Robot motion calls

++++++++

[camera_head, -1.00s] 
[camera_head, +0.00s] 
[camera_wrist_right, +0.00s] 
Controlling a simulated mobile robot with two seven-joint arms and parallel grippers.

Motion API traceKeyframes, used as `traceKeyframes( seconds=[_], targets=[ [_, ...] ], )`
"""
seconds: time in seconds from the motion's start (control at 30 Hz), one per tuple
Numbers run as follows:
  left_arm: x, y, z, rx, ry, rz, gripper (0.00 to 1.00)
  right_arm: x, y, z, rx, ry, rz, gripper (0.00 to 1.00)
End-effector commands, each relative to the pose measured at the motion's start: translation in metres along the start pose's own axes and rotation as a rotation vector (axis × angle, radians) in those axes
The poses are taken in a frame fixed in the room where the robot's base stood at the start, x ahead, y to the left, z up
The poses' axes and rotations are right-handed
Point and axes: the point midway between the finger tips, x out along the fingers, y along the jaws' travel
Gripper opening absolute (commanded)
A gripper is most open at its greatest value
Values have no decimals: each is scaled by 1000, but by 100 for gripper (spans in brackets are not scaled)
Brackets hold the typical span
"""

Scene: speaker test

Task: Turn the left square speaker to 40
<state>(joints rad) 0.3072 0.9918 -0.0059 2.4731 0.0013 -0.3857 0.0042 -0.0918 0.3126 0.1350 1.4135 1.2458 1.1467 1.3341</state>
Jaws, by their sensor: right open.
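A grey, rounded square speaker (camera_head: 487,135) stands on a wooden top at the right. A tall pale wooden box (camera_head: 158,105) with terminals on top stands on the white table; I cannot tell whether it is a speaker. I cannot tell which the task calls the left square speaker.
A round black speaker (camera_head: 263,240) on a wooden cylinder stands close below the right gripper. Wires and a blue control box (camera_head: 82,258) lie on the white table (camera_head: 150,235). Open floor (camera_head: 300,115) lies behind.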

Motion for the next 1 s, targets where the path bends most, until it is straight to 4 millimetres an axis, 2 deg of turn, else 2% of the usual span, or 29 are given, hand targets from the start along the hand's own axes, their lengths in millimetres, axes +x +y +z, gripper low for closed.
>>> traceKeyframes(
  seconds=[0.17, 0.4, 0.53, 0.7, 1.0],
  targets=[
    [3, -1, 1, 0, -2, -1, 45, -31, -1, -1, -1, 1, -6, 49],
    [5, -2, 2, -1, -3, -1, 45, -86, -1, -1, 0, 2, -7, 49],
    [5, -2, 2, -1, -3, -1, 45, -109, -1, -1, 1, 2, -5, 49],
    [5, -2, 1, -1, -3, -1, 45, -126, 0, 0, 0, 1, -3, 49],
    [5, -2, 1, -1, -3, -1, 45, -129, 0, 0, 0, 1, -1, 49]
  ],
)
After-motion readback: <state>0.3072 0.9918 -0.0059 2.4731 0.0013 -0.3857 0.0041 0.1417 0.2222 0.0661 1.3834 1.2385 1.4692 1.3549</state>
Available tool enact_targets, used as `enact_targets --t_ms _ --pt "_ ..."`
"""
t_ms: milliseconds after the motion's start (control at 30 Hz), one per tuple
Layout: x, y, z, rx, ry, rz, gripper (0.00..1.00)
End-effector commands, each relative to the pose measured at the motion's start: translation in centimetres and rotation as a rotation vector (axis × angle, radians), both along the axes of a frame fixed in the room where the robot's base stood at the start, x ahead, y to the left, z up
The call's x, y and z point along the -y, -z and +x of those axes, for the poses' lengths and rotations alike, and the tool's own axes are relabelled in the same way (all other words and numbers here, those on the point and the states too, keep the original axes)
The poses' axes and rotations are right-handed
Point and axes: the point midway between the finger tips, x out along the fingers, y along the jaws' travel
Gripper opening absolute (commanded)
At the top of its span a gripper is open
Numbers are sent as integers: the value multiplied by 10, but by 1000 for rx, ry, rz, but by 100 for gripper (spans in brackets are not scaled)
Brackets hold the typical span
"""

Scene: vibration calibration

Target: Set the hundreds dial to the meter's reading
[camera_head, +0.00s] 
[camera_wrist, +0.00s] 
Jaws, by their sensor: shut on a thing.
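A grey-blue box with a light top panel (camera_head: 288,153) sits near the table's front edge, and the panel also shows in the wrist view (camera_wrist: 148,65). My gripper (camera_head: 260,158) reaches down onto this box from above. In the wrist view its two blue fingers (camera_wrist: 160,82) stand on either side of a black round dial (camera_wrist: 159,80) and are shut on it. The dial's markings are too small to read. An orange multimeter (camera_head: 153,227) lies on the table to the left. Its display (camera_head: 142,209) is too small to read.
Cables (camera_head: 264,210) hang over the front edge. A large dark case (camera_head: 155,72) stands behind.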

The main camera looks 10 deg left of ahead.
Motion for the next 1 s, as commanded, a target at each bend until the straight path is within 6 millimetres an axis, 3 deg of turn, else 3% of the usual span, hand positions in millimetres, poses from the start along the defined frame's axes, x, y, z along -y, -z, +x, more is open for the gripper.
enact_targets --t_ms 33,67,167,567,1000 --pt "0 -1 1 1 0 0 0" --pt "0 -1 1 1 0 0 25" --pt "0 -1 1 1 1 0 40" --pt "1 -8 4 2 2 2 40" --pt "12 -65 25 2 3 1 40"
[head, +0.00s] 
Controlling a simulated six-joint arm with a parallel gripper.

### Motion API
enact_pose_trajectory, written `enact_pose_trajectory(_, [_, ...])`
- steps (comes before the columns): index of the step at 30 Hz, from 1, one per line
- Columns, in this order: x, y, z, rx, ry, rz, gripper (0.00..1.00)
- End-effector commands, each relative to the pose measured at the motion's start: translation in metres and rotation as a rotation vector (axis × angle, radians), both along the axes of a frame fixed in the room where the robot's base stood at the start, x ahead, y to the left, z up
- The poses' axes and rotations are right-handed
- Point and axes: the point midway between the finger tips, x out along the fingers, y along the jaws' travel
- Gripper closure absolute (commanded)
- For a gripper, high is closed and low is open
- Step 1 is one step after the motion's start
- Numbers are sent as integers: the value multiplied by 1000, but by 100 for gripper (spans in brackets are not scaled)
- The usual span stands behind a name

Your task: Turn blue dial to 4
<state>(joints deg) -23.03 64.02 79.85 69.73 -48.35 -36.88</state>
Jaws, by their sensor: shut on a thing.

++++++++

TASK REQUIREMENTS: Repeat all the entries word for word.

OUTPUT BELOW:
[camera_head, -1.00s] 
[camera_head, +0.00s] 
[camera_wrist_right, +0.00s] 
Controlling a simulated mobile robot with two seven-joint arms and parallel grippers.

Motion API traceKeyframes, used as `traceKeyframes( seconds=[_], targets=[ [_, ...] ], )`
"""
seconds: time in seconds from the motion's start (control at 30 Hz), one per tuple
Numbers run as follows:
  left_arm: x, y, z, rx, ry, rz, gripper (0.00 to 1.00)
  right_arm: x, y, z, rx, ry, rz, gripper (0.00 to 1.00)
End-effector commands, each relative to the pose measured at the motion's start: translation in metres along the start pose's own axes and rotation as a rotation vector (axis × angle, radians) in those axes
The poses are taken in a frame fixed in the room where the robot's base stood at the start, x ahead, y to the left, z up
The poses' axes and rotations are right-handed
Point and axes: the point midway between the finger tips, x out along the fingers, y along the jaws' travel
Gripper opening absolute (commanded)
A gripper is most open at its greatest value
Values have no decimals: each is scaled by 1000, but by 100 for gripper (spans in brackets are not scaled)
Brackets hold the typical span
"""

Scene: speaker test

Task: Turn the left square speaker to 40
<state>(joints rad) 0.3072 0.9918 -0.0059 2.4731 0.0013 -0.3857 0.0042 -0.0918 0.3126 0.1350 1.4135 1.2458 1.1467 1.3341</state>
Jaws, by their sensor: right open.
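A grey, rounded square speaker (camera_head: 487,135) stands on a wooden top at the right. A tall pale wooden box (camera_head: 158,105) with terminals on top stands on the white table; I cannot tell whether it is a speaker. I cannot tell which the task calls the left square speaker.
A round black speaker (camera_head: 263,240) on a wooden cylinder stands close below the right gripper. Wires and a blue control box (camera_head: 82,258) lie on the white table (camera_head: 150,235). Open floor (camera_head: 300,115) lies behind.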

Motion for the next 1 s, targets where the path bends most, until it is straight to 4 millimetres an axis, 2 deg of turn, else 2% of the usual span, or 29 are given, hand targets from the start along the hand's own axes, their lengths in millimetres, axes +x +y +z, gripper low for closed.
>>> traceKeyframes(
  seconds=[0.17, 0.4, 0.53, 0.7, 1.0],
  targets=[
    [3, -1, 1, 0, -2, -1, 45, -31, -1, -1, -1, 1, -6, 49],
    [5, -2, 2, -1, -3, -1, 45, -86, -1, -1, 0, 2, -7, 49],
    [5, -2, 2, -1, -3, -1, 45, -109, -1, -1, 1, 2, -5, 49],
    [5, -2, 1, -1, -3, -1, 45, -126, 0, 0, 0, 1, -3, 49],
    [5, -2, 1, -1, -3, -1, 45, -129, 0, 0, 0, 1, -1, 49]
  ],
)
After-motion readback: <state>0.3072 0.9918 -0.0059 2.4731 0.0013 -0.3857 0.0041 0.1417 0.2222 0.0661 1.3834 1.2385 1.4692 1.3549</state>
Available tool enact_targets, used as `enact_targets --t_ms _ --pt "_ ..."`
"""
t_ms: milliseconds after the motion's start (control at 30 Hz), one per tuple
Layout: x, y, z, rx, ry, rz, gripper (0.00..1.00)
End-effector commands, each relative to the pose measured at the motion's start: translation in centimetres and rotation as a rotation vector (axis × angle, radians), both along the axes of a frame fixed in the room where the robot's base stood at the start, x ahead, y to the left, z up
The call's x, y and z point along the -y, -z and +x of those axes, for the poses' lengths and rotations alike, and the tool's own axes are relabelled in the same way (all other words and numbers here, those on the point and the states too, keep the original axes)
The poses' axes and rotations are right-handed
Point and axes: the point midway between the finger tips, x out along the fingers, y along the jaws' travel
Gripper opening absolute (commanded)
At the top of its span a gripper is open
Numbers are sent as integers: the value multiplied by 10, but by 1000 for rx, ry, rz, but by 100 for gripper (spans in brackets are not scaled)
Brackets hold the typical span
"""

Scene: vibration calibration

Target: Set the hundreds dial to the meter's reading
[camera_head, +0.00s] 
[camera_wrist, +0.00s] 
Jaws, by their sensor: shut on a thing.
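A grey-blue box with a light top panel (camera_head: 288,153) sits near the table's front edge, and the panel also shows in the wrist view (camera_wrist: 148,65). My gripper (camera_head: 260,158) reaches down onto this box from above. In the wrist view its two blue fingers (camera_wrist: 160,82) stand on either side of a black round dial (camera_wrist: 159,80) and are shut on it. The dial's markings are too small to read. An orange multimeter (camera_head: 153,227) lies on the table to the left. Its display (camera_head: 142,209) is too small to read.
Cables (camera_head: 264,210) hang over the front edge. A large dark case (camera_head: 155,72) stands behind.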

The main camera looks 10 deg left of ahead.
Motion for the next 1 s, as commanded, a target at each bend until the straight path is within 6 millimetres an axis, 3 deg of turn, else 3% of the usual span, hand positions in millimetres, poses from the start along the defined frame's axes, x, y, z along -y, -z, +x, more is open for the gripper.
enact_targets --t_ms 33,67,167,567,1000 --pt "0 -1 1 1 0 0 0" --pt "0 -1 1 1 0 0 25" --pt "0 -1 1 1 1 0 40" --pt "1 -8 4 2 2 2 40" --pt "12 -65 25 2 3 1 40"
[head, +0.00s] 
Controlling a simulated six-joint arm with a parallel gripper.

### Motion API
enact_pose_trajectory, written `enact_pose_trajectory(_, [_, ...])`
- steps (comes before the columns): index of the step at 30 Hz, from 1, one per line
- Columns, in this order: x, y, z, rx, ry, rz, gripper (0.00..1.00)
- End-effector commands, each relative to the pose measured at the motion's start: translation in metres and rotation as a rotation vector (axis × angle, radians), both along the axes of a frame fixed in the room where the robot's base stood at the start, x ahead, y to the left, z up
- The poses' axes and rotations are right-handed
- Point and axes: the point midway between the finger tips, x out along the fingers, y along the jaws' travel
- Gripper closure absolute (commanded)
- For a gripper, high is closed and low is open
- Step 1 is one step after the motion's start
- Numbers are sent as integers: the value multiplied by 1000, but by 100 for gripper (spans in brackets are not scaled)
- The usual span stands behind a name

Your task: Turn blue dial to 4
<state>(joints deg) -23.03 64.02 79.85 69.73 -48.35 -36.88</state>
Jaws, by their sensor: shut on a thing.

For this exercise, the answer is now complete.